BILL CREEDON: You bring up a great point that I want to segue to a question for Ed. Ed you talk about the EV infrastructure and George mentions that you're seeing now battery manufacturing or you're seeing battery component manufacturing. Is the marketplace looking at these as all similar and as attractive as they are the semiconductor manufacturing facilities? What's your thought on that?
ED HOLLAND: So, there are definitely parallels bill between them albeit though the EV battery sites that are being developed are generally a little smaller. We're talking in the single digit billions as opposed to the double digit billion values, which is mad to think. But the technology and the specifications of areas such as clean rooms and things like that, there is parallels there. So, from a risk of loss perspective, there are parallels that the market is drawing between the two types of projects that you've referenced.
BILL CREEDON: And I know an issue that's hitting the industry right now and especially we're going to say in that battery manufacturing area is once it comes off construction it's getting that permanent property placed properly in the marketplace. Are you seeing a shift almost from the natural resources world on the energy side where we'll start developing forms that take us through construction and maybe that first year or two in for permanent property and operation?
ED HOLLAND: Yes, to a certain extent. I touched upon earlier about the various phasing of these projects. We're talking multiple billion dollars of exposure. And traditionally the construction market does sit slightly separate to the operational market in terms of a capacity standpoint. So once those assets have been completed, it is obviously preferable to transfer them.
However, it depends how the contract has been drafted between owners and contractors. So, we are requiring markets to be more flexible in terms of their approach.
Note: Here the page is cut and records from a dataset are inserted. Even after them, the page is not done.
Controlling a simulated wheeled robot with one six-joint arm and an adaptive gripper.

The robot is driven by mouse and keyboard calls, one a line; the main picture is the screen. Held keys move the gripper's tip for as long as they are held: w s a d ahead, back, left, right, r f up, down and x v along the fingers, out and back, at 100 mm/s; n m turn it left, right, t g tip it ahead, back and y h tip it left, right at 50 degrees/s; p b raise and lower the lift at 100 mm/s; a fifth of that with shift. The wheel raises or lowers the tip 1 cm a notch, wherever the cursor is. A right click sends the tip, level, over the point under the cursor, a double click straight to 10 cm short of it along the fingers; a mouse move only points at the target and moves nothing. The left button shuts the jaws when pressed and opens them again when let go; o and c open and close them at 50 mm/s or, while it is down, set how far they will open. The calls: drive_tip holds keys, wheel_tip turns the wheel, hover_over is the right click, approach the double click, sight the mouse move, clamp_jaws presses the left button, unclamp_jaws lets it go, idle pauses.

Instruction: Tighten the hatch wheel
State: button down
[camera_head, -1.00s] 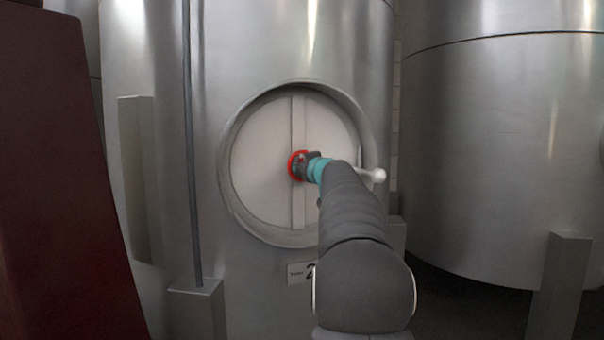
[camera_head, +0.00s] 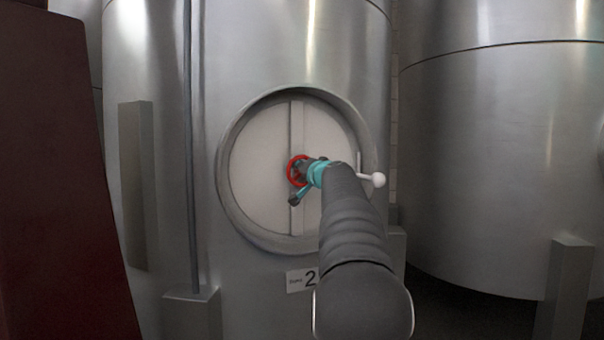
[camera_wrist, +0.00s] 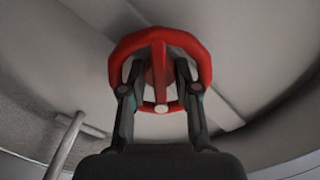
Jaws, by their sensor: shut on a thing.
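The red hatch wheel (camera_wrist: 160,40) sits at the middle of the round pale hatch (camera_head: 262,160) on the front of a steel tank. It also shows in the head view (camera_head: 293,171), partly hidden behind my gripper. In the wrist view my gripper (camera_wrist: 160,88) is at the wheel, its two dark fingers on either side of the wheel's middle, inside the rim. It is shut on the wheel. The exact contact of the fingertips is hard to see. A white-knobbed hatch handle (camera_head: 377,180) stands at the hatch's right edge.
A dark red upright surface (camera_head: 55,170) fills the left edge of the head view. A second steel tank (camera_head: 500,160) stands to the right. A plate marked 2 (camera_head: 301,280) is below the hatch, and a vertical pipe (camera_head: 190,150) runs left of it.

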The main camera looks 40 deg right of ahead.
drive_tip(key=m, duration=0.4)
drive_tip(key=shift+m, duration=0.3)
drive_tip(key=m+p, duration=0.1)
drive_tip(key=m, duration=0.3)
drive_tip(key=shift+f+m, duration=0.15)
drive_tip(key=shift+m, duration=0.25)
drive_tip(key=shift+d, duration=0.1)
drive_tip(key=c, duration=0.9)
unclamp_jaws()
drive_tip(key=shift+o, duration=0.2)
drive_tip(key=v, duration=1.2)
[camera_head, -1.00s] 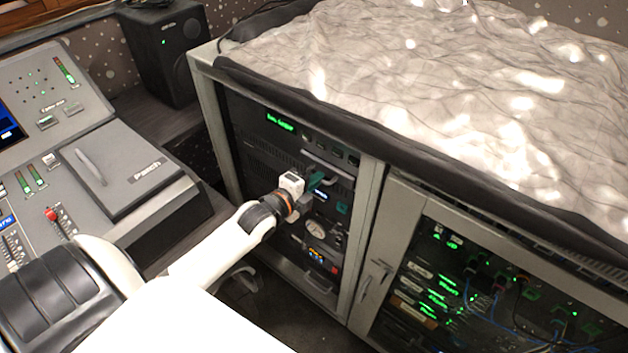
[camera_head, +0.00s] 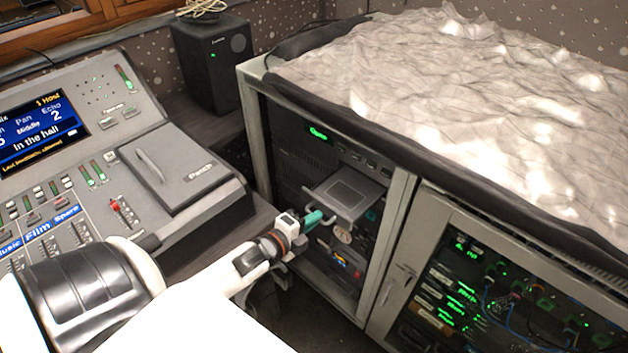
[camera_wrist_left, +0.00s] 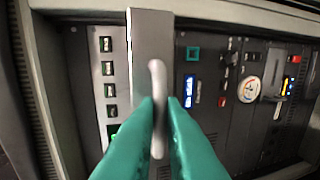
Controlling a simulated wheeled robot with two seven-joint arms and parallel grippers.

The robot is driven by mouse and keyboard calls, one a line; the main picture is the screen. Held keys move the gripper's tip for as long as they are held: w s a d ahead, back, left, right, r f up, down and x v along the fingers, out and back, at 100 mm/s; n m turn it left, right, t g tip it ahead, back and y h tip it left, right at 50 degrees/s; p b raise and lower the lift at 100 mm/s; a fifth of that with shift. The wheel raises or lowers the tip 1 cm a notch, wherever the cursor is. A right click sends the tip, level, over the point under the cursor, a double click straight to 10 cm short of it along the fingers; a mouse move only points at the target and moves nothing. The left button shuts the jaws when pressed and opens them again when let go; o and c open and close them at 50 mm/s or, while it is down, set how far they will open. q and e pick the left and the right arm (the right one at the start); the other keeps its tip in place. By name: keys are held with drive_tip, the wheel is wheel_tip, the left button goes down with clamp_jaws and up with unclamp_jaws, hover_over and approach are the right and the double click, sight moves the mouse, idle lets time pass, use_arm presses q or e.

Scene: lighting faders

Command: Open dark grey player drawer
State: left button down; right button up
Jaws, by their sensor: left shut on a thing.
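The dark grey player drawer (camera_head: 345,192) sticks out of the rack front in the head view, with a flat top and a handle on its front. In the left wrist view the drawer front (camera_wrist_left: 150,40) stands as a grey strip with its pale bar handle (camera_wrist_left: 156,110). My left gripper (camera_head: 314,219) has green fingertips, which also show in the left wrist view (camera_wrist_left: 160,112), shut on the handle. The fingers hide part of the handle. My right gripper is not in view.
The rack cabinet (camera_head: 398,200) holds other panels around the drawer. A mixing desk (camera_head: 105,165) stands at the left, with a black speaker (camera_head: 212,60) behind it. A crumpled cover (camera_head: 470,100) lies on the cabinet. A second rack (camera_head: 500,300) is at the right.

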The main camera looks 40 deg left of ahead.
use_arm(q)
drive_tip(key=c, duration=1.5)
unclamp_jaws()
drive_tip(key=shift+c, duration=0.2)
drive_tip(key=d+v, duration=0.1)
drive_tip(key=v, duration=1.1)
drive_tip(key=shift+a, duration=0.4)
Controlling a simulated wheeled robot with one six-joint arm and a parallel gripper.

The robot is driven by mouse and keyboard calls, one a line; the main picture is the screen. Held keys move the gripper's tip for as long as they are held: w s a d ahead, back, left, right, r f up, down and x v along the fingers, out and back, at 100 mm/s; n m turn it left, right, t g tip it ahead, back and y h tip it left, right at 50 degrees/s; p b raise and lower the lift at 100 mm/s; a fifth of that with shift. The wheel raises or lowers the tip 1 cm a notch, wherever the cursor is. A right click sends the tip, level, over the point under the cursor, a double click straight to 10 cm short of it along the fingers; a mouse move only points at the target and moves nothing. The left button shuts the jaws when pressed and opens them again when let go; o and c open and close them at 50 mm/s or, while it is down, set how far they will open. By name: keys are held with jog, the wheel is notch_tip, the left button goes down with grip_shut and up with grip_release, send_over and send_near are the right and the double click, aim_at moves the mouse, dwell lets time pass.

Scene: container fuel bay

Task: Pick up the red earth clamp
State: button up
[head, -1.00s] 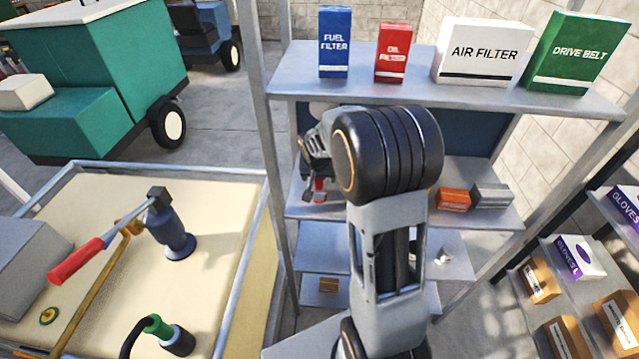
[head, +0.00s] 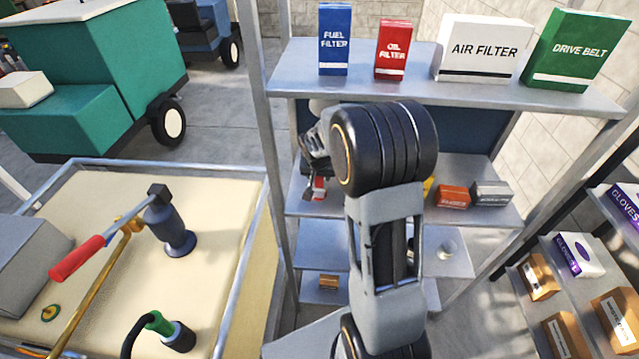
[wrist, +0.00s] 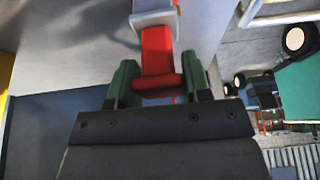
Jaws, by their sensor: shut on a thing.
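The red earth clamp (wrist: 157,60) shows in the wrist view between the two green fingertips of my gripper (wrist: 157,84). The fingers are shut on its red body, and a pale grey part of it lies beyond them. In the head view a small red and white bit of the clamp (head: 319,186) shows at the left end of the middle shelf, by my gripper (head: 312,192). My arm hides much of that shelf, so I cannot tell whether the clamp touches it.
The upper shelf (head: 440,95) holds filter boxes and a drive belt box above my arm. An orange box (head: 453,197) and a grey box (head: 491,193) sit on the middle shelf's right. A shelf post (head: 262,150) stands left of my gripper. A tan-topped bench (head: 120,200) is further left.

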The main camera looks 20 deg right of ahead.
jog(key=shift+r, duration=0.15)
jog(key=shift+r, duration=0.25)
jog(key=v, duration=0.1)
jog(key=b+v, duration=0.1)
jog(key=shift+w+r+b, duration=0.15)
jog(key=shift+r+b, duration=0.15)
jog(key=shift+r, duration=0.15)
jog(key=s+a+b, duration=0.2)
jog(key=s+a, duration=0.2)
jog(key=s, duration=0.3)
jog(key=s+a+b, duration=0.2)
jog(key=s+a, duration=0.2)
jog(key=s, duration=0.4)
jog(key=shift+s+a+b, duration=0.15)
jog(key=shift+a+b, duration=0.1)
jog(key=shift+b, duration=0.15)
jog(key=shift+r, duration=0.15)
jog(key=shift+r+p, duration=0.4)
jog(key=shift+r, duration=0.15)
Lengthier times of testing and commissioning of different trains and lines is absolutely essential in order to make these assets transferable to the operational market.
BILL CREEDON: Good. Jen, are you seeing the same attractiveness from the marketplace?
JEN CATE: Absolutely. And I would say, to Ed's point, you know that the transition from your project coverage over to an operational program is also something that we look at closely within the casualty markets, especially because your SIP programs will include that extended period, that products comp ops period that typically is triggered when you get hit substantial completion of the project.
When we talk about the term substantial completion on these mega projects, it's sometimes a grey area and trying to determine when that actually has happened, especially if you're talking about phased projects within the one project, it can get a little dicey. We tend to follow whatever is happening with the builder's risk piece of it. Like to keep the operational programs and the project programs on the same track. So that's very important that we take a look at it that way.
Then also, as I mentioned earlier, we're not seeing as many needs to extend these projects, the mega projects, as we were with some of the smaller projects because they tend to stay closer to the timeline. So that helps us with that transition to operational as well.
BILL CREEDON: I think the one other thing that I've seen just having been involved with everybody, and maybe on both sides is the need for really bespoke endorsements for these projects in this industry. And George hit on a little bit. The industry has maybe the ability to see things happening, and they may want to pause a project. They may want to look at something and say we're going to take a different path and readjust. We need to have those endorsements that are very customized to this industry.
And you've seen the underwriters have taken-- have been somewhat positive for us in that regard. Correct?
JEN CATE: Yeah, absolutely. We're certainly seeing those standstill clauses come into play on some of these mega projects, especially if they shift gear mid-project on what they want to do moving forward because of what's happening in the tech industry. I would say also Bill we're seeing some standard exclusions that you would generally see on a project program being reconsidered for these types of plans. Silica comes to mind as an exclusion that our clients, by trade, they need to have coverage for the use of silica in the machining and the tech industry for these plants. So, we're seeing markets definitely adjust their standard terms and standard programs to incorporate what's needed for these clients.
BILL CREEDON: Excellent. George, you've got a unique perspective. You're working a lot with the risk managers on the tech side. What are they really after? Do they share with you what they're really looking for in a risk partner on these massive projects?
GEORGE HAITSCH: Bill what risk managers are really looking for and other financial professionals at technology companies is deep subject matter expertise specific to technology construction, but also an understanding of their own industry. Brokers and risk consultants need to be bringing to the table that joint industry perspective, that construction expertise that is, essentially, being outsourced.
Because keep in mind technology risk managers, technology financial professionals are dealing with technology risks as part of their job. The very specific and unique nature of construction risk is not typical to them the way that it would be for contractors or other construction professionals. So that is something that WTW or any broker needs to bring to the table for their clients.
But specific-- some of the issues you've been hearing Jen and Ed talk about around what's being built, whether it's the silica exposures or some of the equipment that's being brought in that's very unique in terms of manufacturing components needs to be understood as well. So, the partner that's being selected needs to have developed that cross industry expertise bringing that deep resource bench of specific construction risk management, risk consulting and broking with all the related loss control and claims, et cetera to the table.
But delivering it through the filter of the client's own industry, which in this case is tech. So, there's very few that can bring that to the table. Obviously, Bill you and I have been working side by side on this issue for a long time. So, I'm confident in saying, based on the feedback we've heard, that we've developed something special here. And that needs to be something that any risk professional needs to be targeting when they're looking for assistance with a very significant construction project in the tech industry sector.
BILL CREEDON: George, really good insight. I think that's going to be a wrap for us today. As always, thanks for co-hosting with me today.
GEORGE HAITSCH: It's been my pleasure. I've really enjoyed the experience, Bill. Always great to work with you and your team.
BILL CREEDON: Thanks George. And Ed, thanks for joining from London. Really appreciate you contributing today.
ED HOLLAND: Thanks, Bill. It's been great to give an international perspective on this really important topic.
BILL CREEDON: Thanks Ed. And Jen, as always, thank you so much for being part of the podcast.
JEN CATE: My pleasure, Bill. I always enjoy giving insight from a casualty standpoint on these topics.
BILL CREEDON: And thanks, everybody who listened and thank you for joining the WTW Construction Blueprints podcast. We'll talk to you on the next show. Thanks.